I was in next-door Zaire when the genocide began. I have friends whose lives were severely effected by the genocide. My daughter and I with a couple close friends were nearly kidnaped by powerful Hutus in Zaire (now The Congo) who took control of precious metal mines and established their own mini-states within the DRC.
But until this year all the possible bad news about Rwanda’s future was eclipsed by all the good news. That’s changed.
Wednesday the last of the promising Hutu political leaders in the country was arrested. There are no viable candidates left to challenge the current president in the August elections.
This followed Tuesday’s arrest of two prominent Tutsi generals, suggesting once again the machinations of this country’s diabolical ethnicity was gearing up for something bad.
It’s all in the runup to the August elections. The billions and billions of dollars that mostly France and the U.S. have injected into Rwandan society to build shopping malls and fine roads came with the price of “free and fair elections.”
Down payments were made. Hutus who had fled the country, like activist Victoire Inagbire were allowed to return (from The Netherlands), and disgruntled Tutsi who increasingly criticized the militarization of society, like Frank Habineza, were given a wide birth to criticize the government in the media.
But then things went south earlier this year, when the new educated class in Rwanda, much wealthier and more savvy than their parents, began to actually cross ethnic lines in support of social movements.
Anyone criticizing the government was suspect, and now most are in jail.
Habineza heads the Rwanda Green Party. True to its name, its agenda is mostly nonpolitical, but with time its membership grew with disgruntled Tutsi including many former military officers concerned with too many resources being used for guns rather than trees. Inagbire – fully educated in the west – started pointing out publicly that there were many Hutus who suffered in the genocide as well as Tutsi.

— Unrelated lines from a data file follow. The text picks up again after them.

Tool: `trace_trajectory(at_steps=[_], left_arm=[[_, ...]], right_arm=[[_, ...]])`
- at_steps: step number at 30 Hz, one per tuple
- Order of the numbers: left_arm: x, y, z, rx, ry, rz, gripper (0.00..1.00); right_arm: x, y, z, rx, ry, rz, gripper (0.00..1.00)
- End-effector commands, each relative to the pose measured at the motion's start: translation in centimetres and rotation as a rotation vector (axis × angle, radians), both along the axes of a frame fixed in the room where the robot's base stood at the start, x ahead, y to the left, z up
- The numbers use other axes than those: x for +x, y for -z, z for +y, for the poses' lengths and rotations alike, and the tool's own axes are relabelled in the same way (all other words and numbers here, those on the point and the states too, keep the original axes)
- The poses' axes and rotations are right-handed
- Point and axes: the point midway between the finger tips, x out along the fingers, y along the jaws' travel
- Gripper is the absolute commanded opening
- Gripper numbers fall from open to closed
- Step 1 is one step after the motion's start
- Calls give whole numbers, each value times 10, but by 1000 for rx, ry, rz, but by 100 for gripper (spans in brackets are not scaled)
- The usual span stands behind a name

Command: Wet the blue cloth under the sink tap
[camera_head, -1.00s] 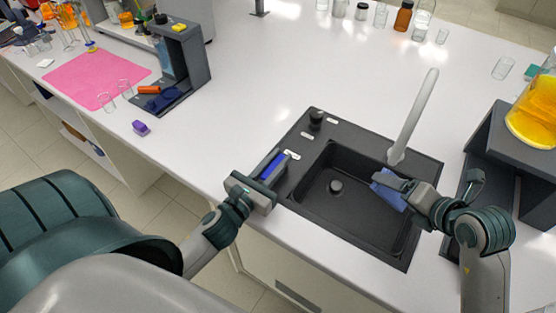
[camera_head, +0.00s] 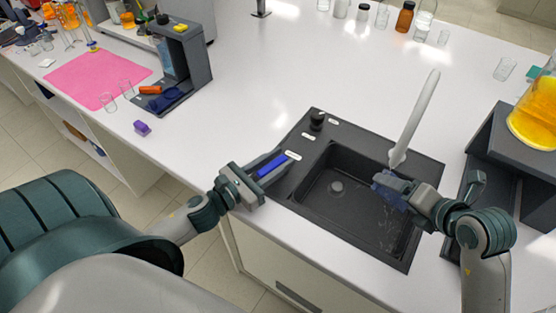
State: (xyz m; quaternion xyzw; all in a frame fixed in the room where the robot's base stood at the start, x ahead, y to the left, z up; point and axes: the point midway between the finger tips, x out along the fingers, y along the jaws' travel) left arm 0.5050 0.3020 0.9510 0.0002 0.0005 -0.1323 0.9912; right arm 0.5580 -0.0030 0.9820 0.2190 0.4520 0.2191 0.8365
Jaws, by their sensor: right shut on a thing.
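The blue cloth (camera_head: 388,188) is held in my right gripper (camera_head: 402,188), right under the mouth of the tap (camera_head: 414,120), over the right side of the dark sink (camera_head: 335,205). The gripper is shut on the cloth and hides part of it. Clear water streaks show around the cloth and below it in the basin. My left gripper (camera_head: 264,171) is at the sink's left edge, near the front of the round dark knob (camera_head: 317,120) but apart from it. Its fingers look apart, with a blue inner face showing between them and no held object visible.
A dark stand (camera_head: 490,145) with a flask of yellow liquid (camera_head: 537,115) is right of the sink. Bottles and glassware (camera_head: 404,17) line the back. A pink mat (camera_head: 95,80) and a purple block (camera_head: 142,128) are at left.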

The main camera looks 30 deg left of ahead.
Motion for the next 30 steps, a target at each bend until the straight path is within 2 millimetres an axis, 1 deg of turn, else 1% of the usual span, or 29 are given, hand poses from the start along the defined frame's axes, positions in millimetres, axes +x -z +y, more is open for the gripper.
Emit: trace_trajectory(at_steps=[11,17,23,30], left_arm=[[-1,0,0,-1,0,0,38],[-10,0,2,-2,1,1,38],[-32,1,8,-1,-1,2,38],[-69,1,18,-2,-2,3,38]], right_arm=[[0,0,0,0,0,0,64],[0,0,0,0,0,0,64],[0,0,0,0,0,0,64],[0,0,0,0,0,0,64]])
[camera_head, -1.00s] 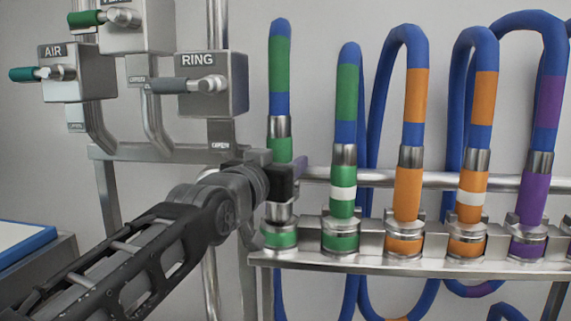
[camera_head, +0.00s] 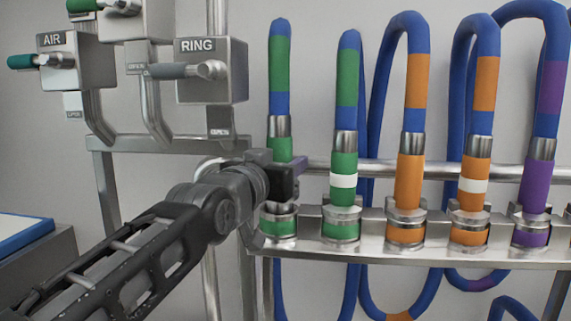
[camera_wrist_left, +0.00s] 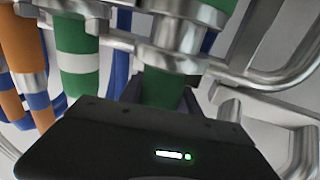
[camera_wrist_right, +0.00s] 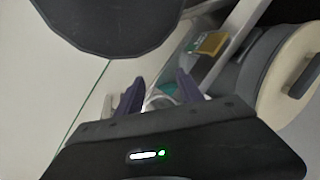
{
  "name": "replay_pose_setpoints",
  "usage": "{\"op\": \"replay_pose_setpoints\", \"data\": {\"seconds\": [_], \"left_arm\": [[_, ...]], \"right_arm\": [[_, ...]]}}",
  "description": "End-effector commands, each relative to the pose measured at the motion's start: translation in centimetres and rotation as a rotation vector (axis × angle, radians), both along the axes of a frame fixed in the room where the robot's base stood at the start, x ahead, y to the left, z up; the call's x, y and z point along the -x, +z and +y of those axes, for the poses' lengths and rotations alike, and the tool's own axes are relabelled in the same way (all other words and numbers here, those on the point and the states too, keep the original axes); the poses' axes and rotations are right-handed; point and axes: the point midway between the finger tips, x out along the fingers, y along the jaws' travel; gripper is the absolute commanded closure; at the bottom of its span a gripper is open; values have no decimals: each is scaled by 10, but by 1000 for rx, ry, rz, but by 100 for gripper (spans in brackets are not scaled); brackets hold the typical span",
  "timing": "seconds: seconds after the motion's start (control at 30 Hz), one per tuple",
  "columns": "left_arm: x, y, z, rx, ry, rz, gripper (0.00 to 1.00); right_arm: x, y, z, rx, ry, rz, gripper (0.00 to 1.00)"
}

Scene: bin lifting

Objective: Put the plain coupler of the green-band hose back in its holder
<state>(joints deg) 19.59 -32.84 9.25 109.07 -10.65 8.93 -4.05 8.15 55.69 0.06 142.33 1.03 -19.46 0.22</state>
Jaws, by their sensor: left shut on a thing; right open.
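The plain green coupler (camera_head: 280,149) hangs on its blue hose at the left end of the holder row. My left gripper (camera_head: 287,178) is shut around it. Its holder (camera_head: 279,228), with a green band, is directly below. The coupler's metal collar sits higher than the neighbours' collars; the gripper hides part of the coupler, and I cannot tell how deep its lower end is. In the left wrist view the green coupler (camera_wrist_left: 163,88) is between the fingers. My right gripper (camera_wrist_right: 160,92) is open and empty, away from the rack.
The white-banded green coupler (camera_head: 343,180) stands in the adjacent holder, close on the right. Orange couplers (camera_head: 409,180) and a purple one (camera_head: 536,185) stand farther right. The RING valve box (camera_head: 212,70) is above left of my gripper. A steel rail (camera_head: 450,172) runs behind.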

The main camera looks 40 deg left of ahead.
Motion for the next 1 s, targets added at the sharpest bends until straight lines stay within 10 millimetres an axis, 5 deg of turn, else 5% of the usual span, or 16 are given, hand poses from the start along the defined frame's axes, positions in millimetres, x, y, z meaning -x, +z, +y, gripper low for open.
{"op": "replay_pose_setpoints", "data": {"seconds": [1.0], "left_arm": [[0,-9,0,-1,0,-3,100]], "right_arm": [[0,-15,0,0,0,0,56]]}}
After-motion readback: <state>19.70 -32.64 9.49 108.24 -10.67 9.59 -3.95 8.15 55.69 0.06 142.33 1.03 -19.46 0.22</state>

Her own brother was mistaken during the genocide for a Tutsi and killed.
And therein lies the quagmire of Rwanda. Tutsi and Hutu are linked by a common language and many, many intermarriages especially in Kigali. The old notion that the Tutsi is lean and tall and the Hutu short and stubby is especially not true, today, where the melting pot is bigger than the tradition.
Yet the animosity is intense, and since the 1994 genocide it has morphed into something political rather than ethnic.
The Hutus who fled and didn’t come back are now a powerful, onerous force in The Congo mostly known as The Interamwe. They are brutal, ruthless cowboys almost exclusively men controlling important Congolese mineral deposits by guns and terror. Read John Le Carre’s fabulous book, Mission Song.
The Interamwe has beat back Rwandan, Ugandan and even UN forces trying to suppress them. In the long time since the genocide this movement has attracted a number of eastern Congolese movements, some of them actually Tutsi. So this Hutu ethnic movement has become a renegade but powerful political source sitting on tons of titanium that buys arsenals of weapons.
And within Rwanda, Paul Kagame, President, has controlled Rwanda since he liberated it from the Hutu massacre in 1994. There has actually been a growing number of Hutus integrated into his government, and in the last several years, even into Rwanda’s Army, which is the real force in the country.
And so this “Tutsi” government has morphed, too, into an iron-handed government that many now call a dictatorship. Kagame says government policy is necessary as a defense against the huge Interamwe threat on his border.
Trouble is, as always happens, contemporary political motives erupt into old feuds. Our Arizona’s legislature’s honest interest in stemming illegal immigration seems to me fast transforming into a birther and racist movement.
And so will it in Rwanda if anything blows. Strong government against external threats will once again become Tutsi versus Hutu.